Abjection and the body

While Kiki Smith’s early work is aligned with the collaborative and activist art scene of the 1980s, she became known for intimate explorations of the human body in the following decade, often through life-sized sculpture that honored the figural tradition in Western art.

Kiki Smith, Blood Pool, 1992, wax, gauze, and pigment, 106.7 x 61 x 40.6 cm (The Art Institute of Chicago) © Kiki Smith

Kiki Smith, Blood Pool, 1992, wax, gauze, and pigment, 106.7 x 61 x 40.6 cm (The Art Institute of Chicago) © Kiki Smith

These works emphasized the body’s vulnerability and made reference to feminist theories of the “abject,” which conceived of the body as a messy, porous, and boundary-less system. Blood Pool, for instance, features a small, apparently violated figure, huddled into a fetal position on the floor. Many other works of this period feature bodily fluids or marks of injury.

Mysticism and mythologies

Throughout the 1990s, Smith would come to embrace her religious upbringing, creating works that are spiritual, ethereal, and markedly more decorative. Celestial motifs and references to the natural world became ubiquitous, although these themes are still deeply connected to the body. As an investigation of the body in its capacity for fertility, reproduction, and nurturing, this turn towards the natural environment would eventually lead Smith to her interest in animals and our connections to them.
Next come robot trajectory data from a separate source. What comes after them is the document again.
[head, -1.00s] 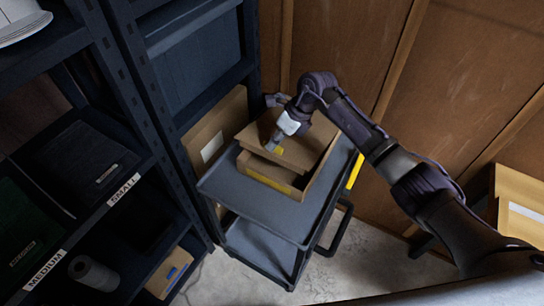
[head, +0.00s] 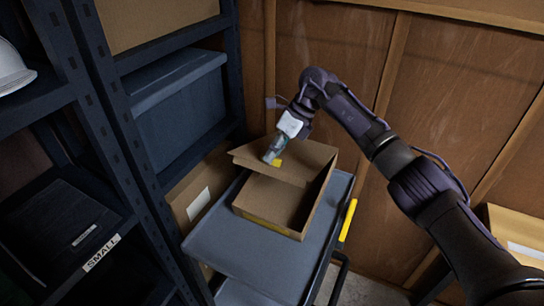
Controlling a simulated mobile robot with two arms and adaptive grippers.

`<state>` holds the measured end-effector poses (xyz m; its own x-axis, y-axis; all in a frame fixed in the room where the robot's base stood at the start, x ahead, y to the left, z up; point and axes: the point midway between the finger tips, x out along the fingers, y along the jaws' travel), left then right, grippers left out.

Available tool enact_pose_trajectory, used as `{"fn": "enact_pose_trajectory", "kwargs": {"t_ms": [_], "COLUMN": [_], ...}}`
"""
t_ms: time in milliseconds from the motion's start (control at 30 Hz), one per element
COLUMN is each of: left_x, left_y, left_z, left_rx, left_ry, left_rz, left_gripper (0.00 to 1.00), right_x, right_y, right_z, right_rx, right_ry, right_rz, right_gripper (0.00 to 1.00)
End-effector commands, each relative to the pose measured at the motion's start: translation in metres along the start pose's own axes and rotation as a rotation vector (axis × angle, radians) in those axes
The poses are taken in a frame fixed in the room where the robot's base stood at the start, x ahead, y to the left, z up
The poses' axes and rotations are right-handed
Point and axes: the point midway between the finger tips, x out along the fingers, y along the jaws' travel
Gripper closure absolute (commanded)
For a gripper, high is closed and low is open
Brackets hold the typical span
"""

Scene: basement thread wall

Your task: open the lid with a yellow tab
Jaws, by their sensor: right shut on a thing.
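A brown cardboard box (head: 312,205) stands on the grey top of a cart. Its cardboard lid (head: 303,160) is lifted and leans up toward the back, and the front part of the box's inside shows. A yellow tab (head: 277,163) sits at the lid's front edge. My right gripper (head: 270,157) comes in from above and is shut on the lid beside the yellow tab. Its fingers partly cover the tab. My left gripper is out of view.
The cart top (head: 235,250) is bare in front of the box. Dark shelving (head: 110,65) with a blue bin (head: 180,105) stands close on the left. A wooden wall (head: 335,60) is behind. A yellow cart handle (head: 348,220) is at right.

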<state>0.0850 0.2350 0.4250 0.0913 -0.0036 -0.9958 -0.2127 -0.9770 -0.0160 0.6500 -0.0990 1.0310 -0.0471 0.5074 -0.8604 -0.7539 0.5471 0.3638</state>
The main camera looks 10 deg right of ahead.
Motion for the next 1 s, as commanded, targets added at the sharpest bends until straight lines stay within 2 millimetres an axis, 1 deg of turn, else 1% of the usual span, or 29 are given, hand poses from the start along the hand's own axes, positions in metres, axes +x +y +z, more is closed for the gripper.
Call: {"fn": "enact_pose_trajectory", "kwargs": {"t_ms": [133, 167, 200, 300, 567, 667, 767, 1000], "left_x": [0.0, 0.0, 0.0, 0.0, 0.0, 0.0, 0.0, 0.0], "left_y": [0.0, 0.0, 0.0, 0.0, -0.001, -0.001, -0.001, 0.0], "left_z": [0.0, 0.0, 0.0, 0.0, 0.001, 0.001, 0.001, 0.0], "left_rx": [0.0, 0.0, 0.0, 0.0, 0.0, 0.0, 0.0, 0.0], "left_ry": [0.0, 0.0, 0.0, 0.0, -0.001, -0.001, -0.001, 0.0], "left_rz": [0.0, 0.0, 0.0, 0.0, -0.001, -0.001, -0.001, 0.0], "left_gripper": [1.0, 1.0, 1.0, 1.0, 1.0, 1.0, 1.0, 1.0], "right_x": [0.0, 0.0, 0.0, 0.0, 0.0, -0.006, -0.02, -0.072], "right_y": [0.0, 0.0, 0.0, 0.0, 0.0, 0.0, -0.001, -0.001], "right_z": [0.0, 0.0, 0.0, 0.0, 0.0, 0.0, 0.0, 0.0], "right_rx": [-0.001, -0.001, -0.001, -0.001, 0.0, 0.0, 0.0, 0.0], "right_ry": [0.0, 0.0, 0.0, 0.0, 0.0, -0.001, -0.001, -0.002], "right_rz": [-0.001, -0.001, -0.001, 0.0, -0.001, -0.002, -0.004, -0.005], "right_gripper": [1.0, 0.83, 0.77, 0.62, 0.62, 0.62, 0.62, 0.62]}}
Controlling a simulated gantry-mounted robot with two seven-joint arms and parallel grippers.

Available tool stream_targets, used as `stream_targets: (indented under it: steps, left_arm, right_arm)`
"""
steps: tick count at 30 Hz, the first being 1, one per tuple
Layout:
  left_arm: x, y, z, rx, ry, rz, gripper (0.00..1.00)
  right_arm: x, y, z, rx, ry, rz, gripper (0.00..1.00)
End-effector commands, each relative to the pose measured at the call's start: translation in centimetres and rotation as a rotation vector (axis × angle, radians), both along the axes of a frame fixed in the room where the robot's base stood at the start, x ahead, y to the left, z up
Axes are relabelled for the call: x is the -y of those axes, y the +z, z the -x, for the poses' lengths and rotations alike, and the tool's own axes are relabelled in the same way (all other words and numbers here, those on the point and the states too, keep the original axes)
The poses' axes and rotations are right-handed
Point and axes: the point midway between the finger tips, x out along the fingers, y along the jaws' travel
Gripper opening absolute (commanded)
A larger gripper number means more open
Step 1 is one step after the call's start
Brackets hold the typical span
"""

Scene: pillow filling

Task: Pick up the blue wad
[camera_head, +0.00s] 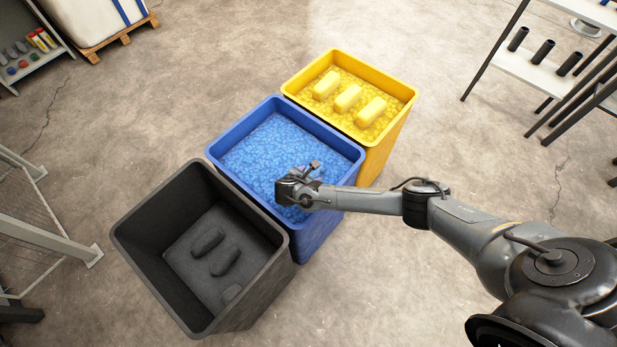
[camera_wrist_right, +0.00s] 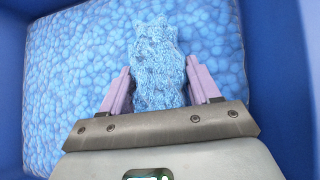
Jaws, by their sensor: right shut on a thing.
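The blue wad (camera_wrist_right: 157,65) is a fuzzy, knitted-looking light blue lump in the right wrist view. It sits between the two lilac fingers of my right gripper (camera_wrist_right: 160,92), which is shut on it. In the head view my right gripper (camera_head: 291,190) is over the near part of the blue bin (camera_head: 213,158), and the wad is hard to make out there. The blue bin holds a bed of blue filling (camera_head: 262,150), which also fills the background of the right wrist view (camera_wrist_right: 75,70). My left gripper is not in view.
A dark grey bin (camera_head: 150,270) with grey lumps stands at the lower left of the blue bin. A yellow bin (camera_head: 385,160) with yellow wads stands at the upper right. Shelving (camera_head: 545,75) is at the far right. Open concrete floor surrounds the bins.

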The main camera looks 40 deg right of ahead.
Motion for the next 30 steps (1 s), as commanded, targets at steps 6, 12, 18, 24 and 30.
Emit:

Lying with the Wolf is an extension of this yearning to connect the earthly with the spiritual and the personal with the collective.

[1] Helaine Posner, Kiki Smith, edited by Helaine Posner and Christopher Lyon (New York: The Monacelli Press, 2005), p. 32.

[2] As quoted in Christopher Lyon, “Free Fall: Kiki Smith on Her Art,” Kiki Smith, edited by Helaine Posner and Christopher Lyon (New York: The Monacelli Press, 2005), p. 37.